• **STATED GOAL**
Output all lines exactly, with nothing added or dropped.

-- START OF INFORMATION SUPPLIED --

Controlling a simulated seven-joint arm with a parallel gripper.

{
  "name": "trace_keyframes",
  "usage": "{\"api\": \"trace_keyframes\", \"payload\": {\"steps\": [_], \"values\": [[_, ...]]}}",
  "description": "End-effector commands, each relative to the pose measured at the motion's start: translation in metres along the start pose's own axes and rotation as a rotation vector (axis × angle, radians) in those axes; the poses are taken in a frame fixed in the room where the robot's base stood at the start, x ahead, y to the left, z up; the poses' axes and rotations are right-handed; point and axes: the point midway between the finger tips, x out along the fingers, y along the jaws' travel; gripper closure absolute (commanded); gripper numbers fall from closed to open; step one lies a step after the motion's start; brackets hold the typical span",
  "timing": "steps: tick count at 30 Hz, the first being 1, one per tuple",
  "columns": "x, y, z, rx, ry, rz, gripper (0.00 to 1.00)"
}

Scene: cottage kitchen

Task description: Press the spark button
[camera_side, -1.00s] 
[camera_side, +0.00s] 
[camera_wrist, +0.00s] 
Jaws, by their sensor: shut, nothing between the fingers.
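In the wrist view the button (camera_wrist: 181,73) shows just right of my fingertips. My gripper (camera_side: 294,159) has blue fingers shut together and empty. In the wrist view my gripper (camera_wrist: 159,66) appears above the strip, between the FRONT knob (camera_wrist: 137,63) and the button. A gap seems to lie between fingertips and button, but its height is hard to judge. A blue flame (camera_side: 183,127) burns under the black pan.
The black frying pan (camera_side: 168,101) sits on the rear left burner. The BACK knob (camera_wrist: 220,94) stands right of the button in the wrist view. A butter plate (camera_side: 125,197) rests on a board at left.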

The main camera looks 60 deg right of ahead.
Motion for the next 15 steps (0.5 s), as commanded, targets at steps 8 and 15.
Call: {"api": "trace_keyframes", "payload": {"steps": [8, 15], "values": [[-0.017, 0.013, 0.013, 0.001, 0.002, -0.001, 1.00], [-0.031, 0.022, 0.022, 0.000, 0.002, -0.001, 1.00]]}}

-- END OF INFORMATION SUPPLIED --

• **TASK RESPONSE**
Controlling a simulated seven-joint arm with a parallel gripper.

{
  "name": "trace_keyframes",
  "usage": "{\"api\": \"trace_keyframes\", \"payload\": {\"steps\": [_], \"values\": [[_, ...]]}}",
  "description": "End-effector commands, each relative to the pose measured at the motion's start: translation in metres along the start pose's own axes and rotation as a rotation vector (axis × angle, radians) in those axes; the poses are taken in a frame fixed in the room where the robot's base stood at the start, x ahead, y to the left, z up; the poses' axes and rotations are right-handed; point and axes: the point midway between the finger tips, x out along the fingers, y along the jaws' travel; gripper closure absolute (commanded); gripper numbers fall from closed to open; step one lies a step after the motion's start; brackets hold the typical span",
  "timing": "steps: tick count at 30 Hz, the first being 1, one per tuple",
  "columns": "x, y, z, rx, ry, rz, gripper (0.00 to 1.00)"
}

Scene: cottage kitchen

Task description: Press the spark button
[camera_side, -1.00s] 
[camera_side, +0.00s] 
[camera_wrist, +0.00s] 
Jaws, by their sensor: shut, nothing between the fingers.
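In the wrist view the button (camera_wrist: 181,73) shows just right of my fingertips. My gripper (camera_side: 294,159) has blue fingers shut together and empty. In the wrist view my gripper (camera_wrist: 159,66) appears above the strip, between the FRONT knob (camera_wrist: 137,63) and the button. A gap seems to lie between fingertips and button, but its height is hard to judge. A blue flame (camera_side: 183,127) burns under the black pan.
The black frying pan (camera_side: 168,101) sits on the rear left burner. The BACK knob (camera_wrist: 220,94) stands right of the button in the wrist view. A butter plate (camera_side: 125,197) rests on a board at left.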

The main camera looks 60 deg right of ahead.
Motion for the next 15 steps (0.5 s), as commanded, targets at steps 8 and 15.
Call: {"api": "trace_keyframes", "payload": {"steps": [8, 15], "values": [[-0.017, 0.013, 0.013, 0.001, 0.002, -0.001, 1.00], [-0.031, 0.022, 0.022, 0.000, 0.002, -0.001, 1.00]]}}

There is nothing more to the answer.